RE: Question about the On Linking Alternative Representations TAG Finding from Schleiff, Marty on 2008-08-11 (www-tag@w3.org from August 2008)

From: Schleiff, Marty <marty.schleiff@boeing.com>
Date: Mon, 11 Aug 2008 08:56:10 -0700
To: "Richard Cyganiak" <richard@cyganiak.de>, <wangxiao@musc.edu>
Cc: "Sebastien Lambla" <seb@serialseb.com>, "T.V Raman" <raman@google.com>, <john.kemp@nokia.com>, <www-tag@w3.org>, <kidehen@openlinksw.com>, <tthibodeau@openlinksw.com>
Message-ID: <B9EC5E8740E62240888BCF58FC8B008C01FA7D94@XCH-NW-10V1.nw.nos.boeing.com>
Hi Richard (& All),

Richard said, "The hardcopy picture is a rendering of the <bitstream,
MIME type> tuple on paper. The hardcopy picture is neither a resource
(unless someone assigns a URI to it, but again, let's not go there), nor
is it a representation (because it's not a <bitstream, MIME type> tuple,
but a piece of paper with ink on it)." 

If something is a resource (and I think "some thing" is a pretty good
definition of a resource), then it's a resource whether or not someone
assigns it a URI. If there can be no resource without an assigned URI,
then there were no resources before URI was specified.


Marty.Schleiff@boeing.com; CISSP
Associate Technical Fellow - Cyber Identity Specialist
Information Security - Technical Controls
(206) 679-5933

-----Original Message-----
From: Richard Cyganiak [mailto:richard@cyganiak.de] 
Sent: Saturday, August 09, 2008 2:13 AM
To: wangxiao@musc.edu
Cc: Sebastien Lambla; T.V Raman; john.kemp@nokia.com; www-tag@w3.org;
kidehen@openlinksw.com; tthibodeau@openlinksw.com
Subject: Re: Question about the On Linking Alternative Representations
TAG Finding


Xiaoshu,

On 8 Aug 2008, at 13:20, Xiaoshu Wang wrote:
>> A resource is anything named by a URI.
>>
>> A representation is a <bitstream, MIME type> tuple.
> It sounds simple but not really.  For instance, is 
> "http://dfdf.inesc-id.pt/tr/doc/web-arch/img/fig2
> " a resource or a representation?

It's a URI, a string starting with "http://". You probably meant to ask
what it *identifies*. Well, it evidently identifies a resource, because
that's what URIs do. I don't know what that resource is supposed to be,
so I cannot tell if it is a representation or not.  
Only the person who minted the URI knows, and has not chosen to tell us
explicitly.

> A *representation*, in my opinion, is what is delivered to the client,

Too simple.

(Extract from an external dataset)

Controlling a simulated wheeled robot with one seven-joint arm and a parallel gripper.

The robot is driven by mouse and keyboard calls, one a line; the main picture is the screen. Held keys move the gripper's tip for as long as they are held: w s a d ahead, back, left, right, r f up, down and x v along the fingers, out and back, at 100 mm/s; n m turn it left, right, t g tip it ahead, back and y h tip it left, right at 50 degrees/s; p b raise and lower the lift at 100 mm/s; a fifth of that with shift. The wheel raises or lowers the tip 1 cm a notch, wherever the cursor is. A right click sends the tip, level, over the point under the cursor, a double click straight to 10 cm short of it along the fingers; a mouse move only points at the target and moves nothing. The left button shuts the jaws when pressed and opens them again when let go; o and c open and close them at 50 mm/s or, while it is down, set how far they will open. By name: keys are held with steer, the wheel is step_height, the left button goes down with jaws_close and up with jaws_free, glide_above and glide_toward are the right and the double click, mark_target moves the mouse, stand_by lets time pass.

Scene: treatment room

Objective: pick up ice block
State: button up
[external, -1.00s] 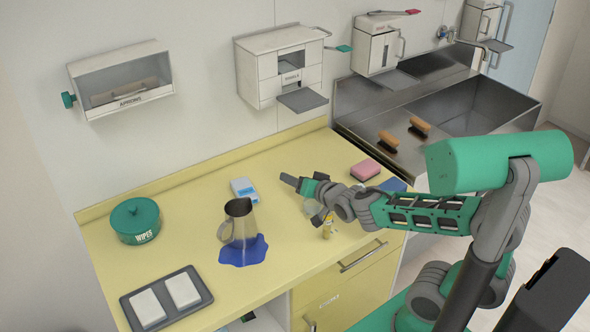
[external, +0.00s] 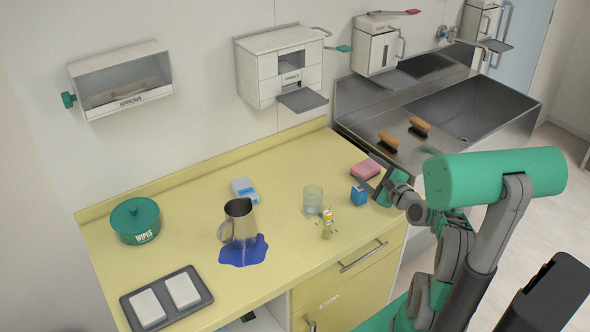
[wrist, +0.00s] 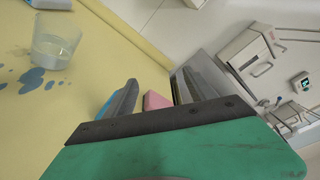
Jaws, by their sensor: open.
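A small blue block (external: 359,195), which may be the ice block, sits on the yellow counter (external: 200,205) near its right end. My gripper (external: 377,183) is low over the counter just right of the blue block. In the wrist view my gripper (wrist: 160,80) is open with nothing held. A pink sponge (wrist: 155,100) shows beyond and between its fingers. A blue patch (wrist: 108,105) is partly hidden behind the left finger; I cannot tell if it is the block.
A grey tray (external: 205,300) holds two white slabs. The steel sink (external: 470,110) is at the right.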

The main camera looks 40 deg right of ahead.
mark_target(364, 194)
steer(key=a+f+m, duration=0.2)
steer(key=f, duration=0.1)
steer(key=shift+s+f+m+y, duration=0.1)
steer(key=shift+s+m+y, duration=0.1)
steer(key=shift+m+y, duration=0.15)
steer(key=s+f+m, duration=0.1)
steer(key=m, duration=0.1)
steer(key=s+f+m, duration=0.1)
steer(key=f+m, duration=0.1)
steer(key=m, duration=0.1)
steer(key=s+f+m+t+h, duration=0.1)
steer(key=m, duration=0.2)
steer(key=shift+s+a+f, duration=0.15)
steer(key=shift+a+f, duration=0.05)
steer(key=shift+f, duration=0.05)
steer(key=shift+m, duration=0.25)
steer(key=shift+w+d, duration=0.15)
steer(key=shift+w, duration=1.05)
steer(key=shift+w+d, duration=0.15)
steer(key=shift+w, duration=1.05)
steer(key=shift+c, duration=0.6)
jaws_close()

A representation is a <bitstream, MIME type> tuple.  
Representations are sometimes delivered to clients, sometimes sent from
the client to the server, sometimes stored in a cache and so on.  
It's the real bits going over the wire.

> a *resource* is whatever the provider intends it to be.

Yes.

> They are always different - not in the sense if they are *bitstream* 
> or not.

They usually are, but not by definition. A URI can name anything. So I
can name a particular <bitstream, MIME type> tuple with a URI, and hence
the URI identifies a resource that is a representation. (I'm not saying
that this is a particular useful thing to do. In fact, don't do
it.)

> A *representation* of a resource denoted by a URI doesn't have to be 
> delivered electronically.  This is the often wrongly conceived idea 
> that http-URI must be bound to HTTP protocol.  If I bind a URI to a 
> postal service as its transportation protocol, you (in principle) can 
> go to a postal office to request 
> "http://dfdf.inesc-id.pt/tr/doc/web-arch/img/fig2
> " and a hardcopy print, which is NOT a bitstream, can be delivered to 
> you.  Do you consider that picture a resource or a representation?

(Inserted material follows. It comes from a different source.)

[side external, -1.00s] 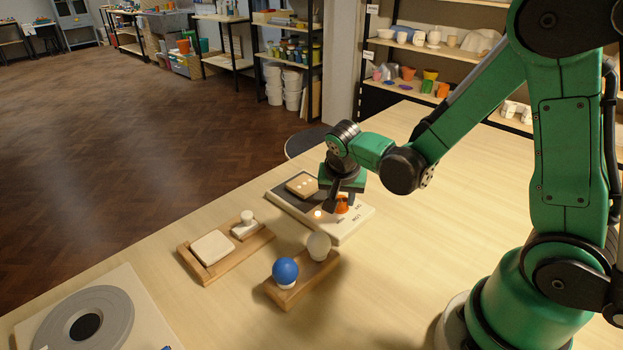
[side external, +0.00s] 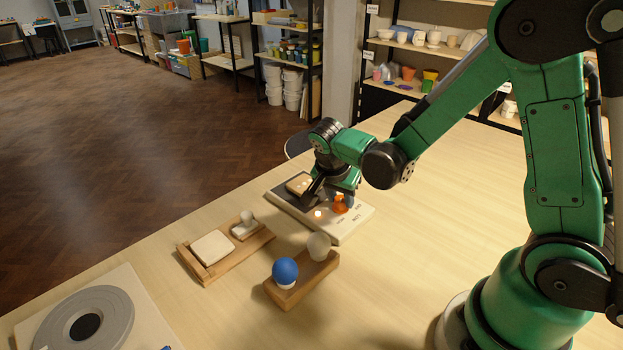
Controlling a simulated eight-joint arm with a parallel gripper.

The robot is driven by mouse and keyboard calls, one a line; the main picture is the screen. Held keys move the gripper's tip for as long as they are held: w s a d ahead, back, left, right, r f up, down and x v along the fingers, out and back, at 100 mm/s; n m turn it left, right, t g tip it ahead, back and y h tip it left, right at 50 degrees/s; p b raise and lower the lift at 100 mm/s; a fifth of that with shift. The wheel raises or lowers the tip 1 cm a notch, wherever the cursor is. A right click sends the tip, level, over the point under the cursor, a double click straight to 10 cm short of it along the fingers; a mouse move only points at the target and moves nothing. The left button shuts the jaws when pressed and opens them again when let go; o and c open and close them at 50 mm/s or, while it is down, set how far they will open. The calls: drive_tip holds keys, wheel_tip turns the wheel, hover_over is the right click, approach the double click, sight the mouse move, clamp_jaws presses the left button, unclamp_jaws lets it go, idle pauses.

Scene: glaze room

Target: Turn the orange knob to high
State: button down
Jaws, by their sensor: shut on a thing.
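The orange knob (side external: 340,207) stands on the pale part of a control panel (side external: 335,232), with small dark markings beside it. My gripper (side external: 331,201) is over the panel from above, shut on the orange knob, with one dark finger to its left and the other partly behind it. The exact contact is hard to make out. A small lamp (side external: 318,214) glows on the panel in front of the knob. The markings are too small to read, so the knob's setting cannot be told.
A wooden holder (side external: 318,279) with a blue ball (side external: 285,271) and a pale ball (side external: 319,246) stands in front of the panel. A wooden tray (side external: 197,270) with pale blocks is to the left. A grey wheel (side external: 112,318) lies at the front left. The table's right side is clear.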

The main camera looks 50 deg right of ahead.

The hardcopy picture is a rendering of the <bitstream, MIME type> tuple
on paper. The hardcopy picture is neither a resource (unless someone
assigns a URI to it, but again, let's not go there), nor is it a
representation (because it's not a <bitstream, MIME type> tuple, but a
piece of paper with ink on it).

This is irrelevant to Web architecture, by the way. The Web is an
abstract machine that, among other things, emits representations
(<bitstream, MIME type> tuples) in response to GET requests. What we do
with the bits afterwards -- render them on a screen, print them on
paper, store them on a disk -- is outside the scope of Web architecture
and I don't see why we should talk about this.

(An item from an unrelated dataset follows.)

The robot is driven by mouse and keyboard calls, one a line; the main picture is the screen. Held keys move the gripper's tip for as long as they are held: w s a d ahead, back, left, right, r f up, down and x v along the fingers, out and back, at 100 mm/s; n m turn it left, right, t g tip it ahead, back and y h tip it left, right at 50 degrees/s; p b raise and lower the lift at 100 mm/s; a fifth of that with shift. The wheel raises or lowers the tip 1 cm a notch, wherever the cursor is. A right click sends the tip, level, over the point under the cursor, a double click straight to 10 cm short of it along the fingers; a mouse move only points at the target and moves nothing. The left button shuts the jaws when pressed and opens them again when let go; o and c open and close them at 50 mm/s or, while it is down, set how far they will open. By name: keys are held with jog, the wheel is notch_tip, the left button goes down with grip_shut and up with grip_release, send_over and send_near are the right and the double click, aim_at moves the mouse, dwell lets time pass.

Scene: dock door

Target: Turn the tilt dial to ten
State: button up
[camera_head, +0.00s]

>> That's a simple and objective distinction. The interesting and 
>> subjective question is how to best model an application using those 
>> two modelling primitives.
>>
>> There are two schools of thought on this. One school maintains a 
>> distinction between "documents" and "things described in the 
>> documents" in their modelling; the other school says that this 
>> distinction is unnecessary.
>>
>> The former modelling has been elevated to an axiom of Web 
>> architecture by the httpRange-14 decision. It has many advantages 
>> over the latter (cleaner handling of metadata, enables grouping of 
>> many descriptions in a single document, ...), and it has some 
>> disadvantages (more complex, ...). These have been discussed 
>> endlessly and I have no interest in resurrecting that debate.
>>
>>> There are only two choices.  (1) As T.V Raman said, don't make any 
>>> distinction between them.
>>
>> The distinction is made in the specs; and it's made by a large and 
>> significant part of the Web community (see REST). Raman might not 
>> consider it important, and that worries me a bit, but it doesn't 
>> diminish the importance of the distinction.
>>
>>> (2) As I have always proposed, to make an absolute distinction.   
>>> That is: to think every URI denotes a *resource*
>>
>> No one disagrees with this.
>>
>>> and what is dereferenced from the URI is the *representation* of 
>>> that resource.
>>
>> Not quite. A representation is what you get back when you do a GET on

>> the resource, or what you send when you do a POST/PUT.
> I am not sure how many people will agree on the latter part.  I 
> cannot.

People talk much more about GET than about POST and PUT, but I'm pretty
sure that I have correctly captured the spirit of the HTTP spec, of
Roy's Chapter 5, and of AWWW when I say that we can change a resource's
state by submitting a representation using POST or PUT. If you disagree,
I'm pretty sure that we are simply using language differently, and you
should probably use another term instead of "representation" for what
you have in mind. ("state of the resource"?)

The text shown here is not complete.